Work to complete
Narrow the data below down to the lines containing "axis".

╭─ Given information

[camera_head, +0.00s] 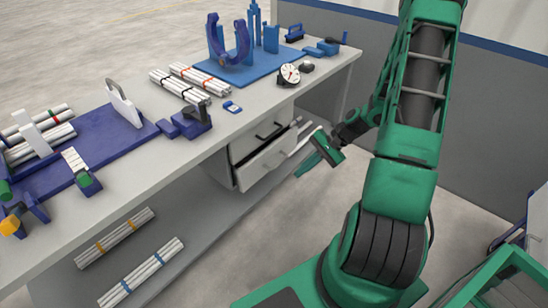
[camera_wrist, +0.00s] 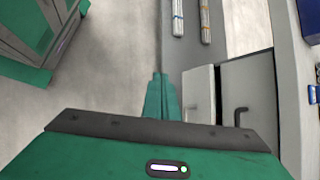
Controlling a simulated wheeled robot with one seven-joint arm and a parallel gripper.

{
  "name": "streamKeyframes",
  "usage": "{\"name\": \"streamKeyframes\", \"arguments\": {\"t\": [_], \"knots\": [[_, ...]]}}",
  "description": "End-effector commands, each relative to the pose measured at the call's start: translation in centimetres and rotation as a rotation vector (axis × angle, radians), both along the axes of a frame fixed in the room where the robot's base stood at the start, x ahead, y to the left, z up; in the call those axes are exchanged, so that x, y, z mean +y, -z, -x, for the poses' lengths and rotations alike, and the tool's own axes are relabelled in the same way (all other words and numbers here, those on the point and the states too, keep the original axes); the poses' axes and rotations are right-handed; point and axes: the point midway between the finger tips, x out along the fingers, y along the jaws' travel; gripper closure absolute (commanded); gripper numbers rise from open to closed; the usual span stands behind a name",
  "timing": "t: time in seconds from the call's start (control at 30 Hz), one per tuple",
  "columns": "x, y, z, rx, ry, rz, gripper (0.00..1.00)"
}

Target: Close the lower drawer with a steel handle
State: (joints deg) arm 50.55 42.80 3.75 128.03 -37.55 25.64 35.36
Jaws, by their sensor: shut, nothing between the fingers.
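The lower drawer (camera_head: 268,163) of the grey cabinet under the workbench stands partly open. Its pale steel handle (camera_head: 302,143) runs along its front. The drawer also shows right of my fingers in the wrist view (camera_wrist: 198,95). The upper drawer (camera_head: 250,143) is closed and has a dark handle (camera_head: 270,130).
The workbench top (camera_head: 235,122) carries pipe bundles (camera_head: 180,87), a blue fixture (camera_head: 236,62) and a round gauge (camera_head: 289,74). More pipe bundles (camera_head: 140,272) lie on the lower shelf. The floor (camera_head: 300,205) in front of the drawers is clear.

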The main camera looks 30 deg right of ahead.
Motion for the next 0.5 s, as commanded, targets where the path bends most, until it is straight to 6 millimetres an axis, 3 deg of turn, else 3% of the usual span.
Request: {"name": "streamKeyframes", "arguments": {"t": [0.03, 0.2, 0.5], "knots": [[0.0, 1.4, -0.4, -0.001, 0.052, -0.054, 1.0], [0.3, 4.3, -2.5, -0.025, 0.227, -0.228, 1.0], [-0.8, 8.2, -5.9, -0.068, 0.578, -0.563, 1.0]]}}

╰─

Task result
  "description": "End-effector commands, each relative to the pose measured at the call's start: translation in centimetres and rotation as a rotation vector (axis × angle, radians), both along the axes of a frame fixed in the room where the robot's base stood at the start, x ahead, y to the left, z up; in the call those axes are exchanged, so that x, y, z mean +y, -z, -x, for the poses' lengths and rotations alike, and the tool's own axes are relabelled in the same way (all other words and numbers here, those on the point and the states too, keep the original axes); the poses' axes and rotations are right-handed; point and axes: the point midway between the finger tips, x out along the fingers, y along the jaws' travel; gripper closure absolute (commanded); gripper numbers rise from open to closed; the usual span stands behind a name",
Motion for the next 0.5 s, as commanded, targets where the path bends most, until it is straight to 6 millimetres an axis, 3 deg of turn, else 3% of the usual span.

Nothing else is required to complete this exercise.